Ilene Gould: Spartan Marching Band and its legacy
Nov. 20, 2019
Ilene Gould is a senior majoring in media and information in the College of Communication Arts and Sciences, but one of her key roles on campus is serving as vice president and mellophone squad leader in the Spartan Marching Band. MSU is celebrating 150 years of bands on campus.
There is something special about the East Lansing bubble. The minute you enter the city limits, you know you are in Spartan Nation. Game days are particularly unique, beginning with the sounds of the MSU fight song at our early morning rehearsal. It feels as though for just a few hours, the rest of the world stops, and East Lansing celebrates all the Green and White.
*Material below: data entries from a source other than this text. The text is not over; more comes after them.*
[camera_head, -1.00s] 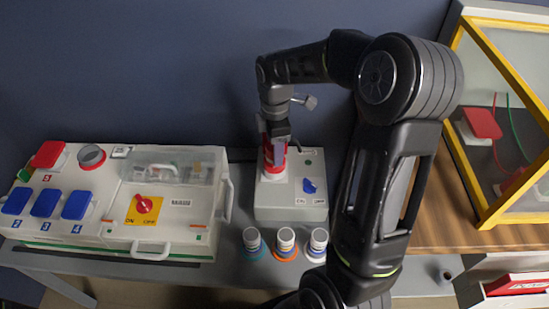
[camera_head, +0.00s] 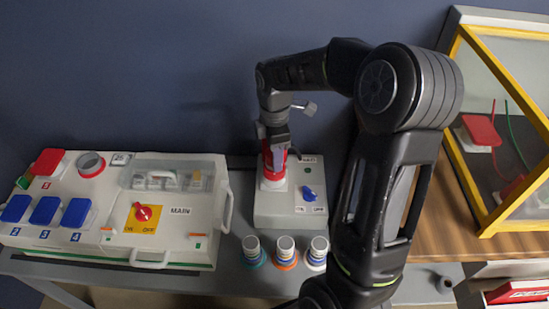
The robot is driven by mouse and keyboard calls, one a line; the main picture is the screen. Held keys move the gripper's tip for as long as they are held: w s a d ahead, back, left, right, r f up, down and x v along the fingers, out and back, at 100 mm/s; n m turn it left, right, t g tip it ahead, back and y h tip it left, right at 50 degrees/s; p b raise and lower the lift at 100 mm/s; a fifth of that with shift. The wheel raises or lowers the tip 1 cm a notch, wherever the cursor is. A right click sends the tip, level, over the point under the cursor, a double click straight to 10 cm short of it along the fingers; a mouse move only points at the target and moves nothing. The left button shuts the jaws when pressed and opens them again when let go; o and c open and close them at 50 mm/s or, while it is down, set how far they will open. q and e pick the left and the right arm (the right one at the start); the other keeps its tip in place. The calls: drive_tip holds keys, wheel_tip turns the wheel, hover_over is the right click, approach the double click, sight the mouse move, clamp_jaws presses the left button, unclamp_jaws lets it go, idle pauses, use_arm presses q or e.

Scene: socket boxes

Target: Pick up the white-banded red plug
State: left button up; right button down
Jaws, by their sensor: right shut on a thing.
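The red plug (camera_head: 268,160) with a white lower band (camera_head: 273,181) is upright at the left part of the grey socket box (camera_head: 290,213). My right gripper (camera_head: 274,150) comes down from above and is shut on the plug. The gripper's dark fingers hide part of the plug. I cannot tell whether the plug's base still touches the box. My left gripper is not in view.
A larger white socket box (camera_head: 115,215) with blue and red covers stands to the left. Several white plugs with coloured rings, one orange-ringed (camera_head: 286,255), stand in front. A yellow-framed case (camera_head: 500,130) is at the right.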

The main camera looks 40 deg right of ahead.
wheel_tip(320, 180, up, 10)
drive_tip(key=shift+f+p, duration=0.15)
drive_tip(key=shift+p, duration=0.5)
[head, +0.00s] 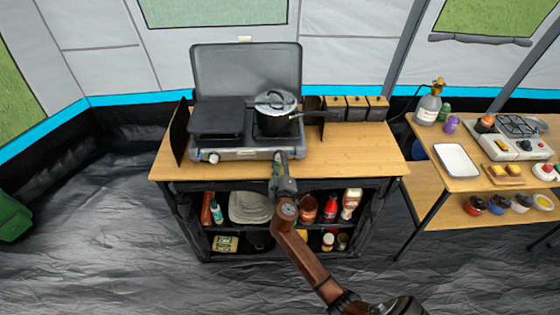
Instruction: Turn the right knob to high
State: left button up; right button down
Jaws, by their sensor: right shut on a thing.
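The two-burner camp stove (236,154) stands on the wooden top of a low cabinet with its lid raised. Its left knob (213,157) shows on the front panel. The right knob is hidden behind my right gripper (279,160), which reaches up to the right part of the front panel. The gripper is shut on what appears to be the right knob; the knob's setting cannot be seen. A lidded black pot (275,113) sits on the right burner, and a dark griddle (216,117) covers the left burner. My left gripper is not in view.
Several wooden-lidded canisters (356,108) stand right of the stove. The bare cabinet top (350,150) is free at the right. Shelves below hold bottles and plates. A second table (425,137) at right carries a white tray (457,160) and another stove (515,148).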

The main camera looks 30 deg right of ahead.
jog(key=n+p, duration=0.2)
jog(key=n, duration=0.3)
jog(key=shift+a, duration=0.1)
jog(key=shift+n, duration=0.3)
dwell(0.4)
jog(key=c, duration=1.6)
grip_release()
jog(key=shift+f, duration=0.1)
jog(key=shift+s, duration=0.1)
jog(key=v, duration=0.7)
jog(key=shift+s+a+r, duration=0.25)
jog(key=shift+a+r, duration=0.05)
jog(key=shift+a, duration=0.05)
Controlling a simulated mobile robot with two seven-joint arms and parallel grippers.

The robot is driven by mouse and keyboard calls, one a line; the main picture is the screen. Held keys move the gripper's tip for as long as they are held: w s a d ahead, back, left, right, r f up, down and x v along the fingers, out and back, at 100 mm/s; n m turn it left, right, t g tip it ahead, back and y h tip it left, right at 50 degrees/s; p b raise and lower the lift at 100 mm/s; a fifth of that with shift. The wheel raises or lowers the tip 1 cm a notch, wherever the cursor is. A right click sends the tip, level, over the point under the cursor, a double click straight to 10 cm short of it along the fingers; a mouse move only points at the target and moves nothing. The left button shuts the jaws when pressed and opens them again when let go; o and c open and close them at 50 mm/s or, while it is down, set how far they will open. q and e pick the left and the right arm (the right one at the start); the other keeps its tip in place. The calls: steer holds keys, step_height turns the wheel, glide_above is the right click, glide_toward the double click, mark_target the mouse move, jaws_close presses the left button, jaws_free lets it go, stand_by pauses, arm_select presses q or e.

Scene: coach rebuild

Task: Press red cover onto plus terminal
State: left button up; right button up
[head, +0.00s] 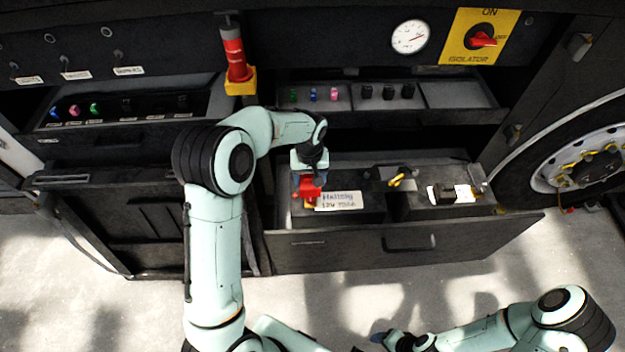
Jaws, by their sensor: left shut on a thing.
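My left gripper (310,174) reaches down into the open drawer and is shut on the red cover (307,190). The cover is at the left end of the labelled dark battery (365,212), beside its white label. The plus terminal is hidden by the cover and gripper. I cannot tell whether the cover touches the battery or is fully seated. My right gripper (380,338) is low at the bottom edge, away from the drawer; its fingers are too unclear to judge.
The open drawer (470,240) also holds a yellow-handled item (398,180) and a black item on a white label (450,194). Shelf trays (455,95) with small coloured parts are behind. A red isolator switch (481,40) and a wheel (590,160) are right.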

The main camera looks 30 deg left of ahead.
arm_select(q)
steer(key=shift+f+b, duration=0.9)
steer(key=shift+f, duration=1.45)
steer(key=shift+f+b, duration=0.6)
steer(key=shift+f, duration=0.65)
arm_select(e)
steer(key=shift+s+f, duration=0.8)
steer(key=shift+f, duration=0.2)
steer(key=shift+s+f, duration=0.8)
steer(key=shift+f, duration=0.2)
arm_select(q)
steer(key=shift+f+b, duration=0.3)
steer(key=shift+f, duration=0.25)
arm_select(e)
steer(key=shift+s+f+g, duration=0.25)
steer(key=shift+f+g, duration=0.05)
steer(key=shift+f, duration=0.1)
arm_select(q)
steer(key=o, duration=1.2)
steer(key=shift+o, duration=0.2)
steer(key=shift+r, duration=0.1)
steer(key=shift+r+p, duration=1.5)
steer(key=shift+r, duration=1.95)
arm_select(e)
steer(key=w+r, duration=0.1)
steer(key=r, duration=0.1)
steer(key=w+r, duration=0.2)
A year ago, I asked past and present members of the Spartan Marching Band who have had children, parents or siblings also in the band, to talk about what legacy means to them. In this historic year of celebrating 150 years of Michigan State Bands, it seemed a great time to reflect on the SMB legacy and some of the lives it has touched over the years.
SMB started as a ten-member ensemble in 1870; since then, it has evolved into today’s 300-member band. These 300 Spartans are a family on campus, but off campus the band has created long-lasting relationships, real-life couples and band families that span over generations.
Perhaps Phil Bertolini (tuba, 1981-1984), whose son Steve is now in the trumpet section, put it best when he said, “When you see different generations representing the same family, you really understand the impact the SMB legacy has.”
Having a son or daughter carry on the legacy means everything. The common bond created connects families in ways that would not exist otherwise.
For Holly Wilhelm (alto saxophone, 1983-1986), that bond is both nostalgia and pride. Wilhelm’s daughter, Annaliese Patenge, is a sophomore in the Big Ten section.
“I see her, and it takes me right back to those fall days on campus when I was her age. It gives me great pride knowing that she aspires to present her best for our beloved university as I did,” Wilhelm said.
Of course, I cannot leave out my own family!
My mom, Susan Gould (alto saxophone, 1987-1991), and dad, Bob Gould (trumpet, 1988-1990), have a daughter who is proud to march in the mellophone section. As my mom told me, “There is so much pride in that band, and I’m thrilled that you get to experience being a part of it — a part of something bigger than yourself. Part of a legacy. Part of a stable, constant success story.”
For those of us who have experienced Spartan Marching Band, I am confident we all agree that one of the greatest things is that it really hasn’t changed much. It’s still an organization that values excellence both on and off the field. And, above all else, it feels like family.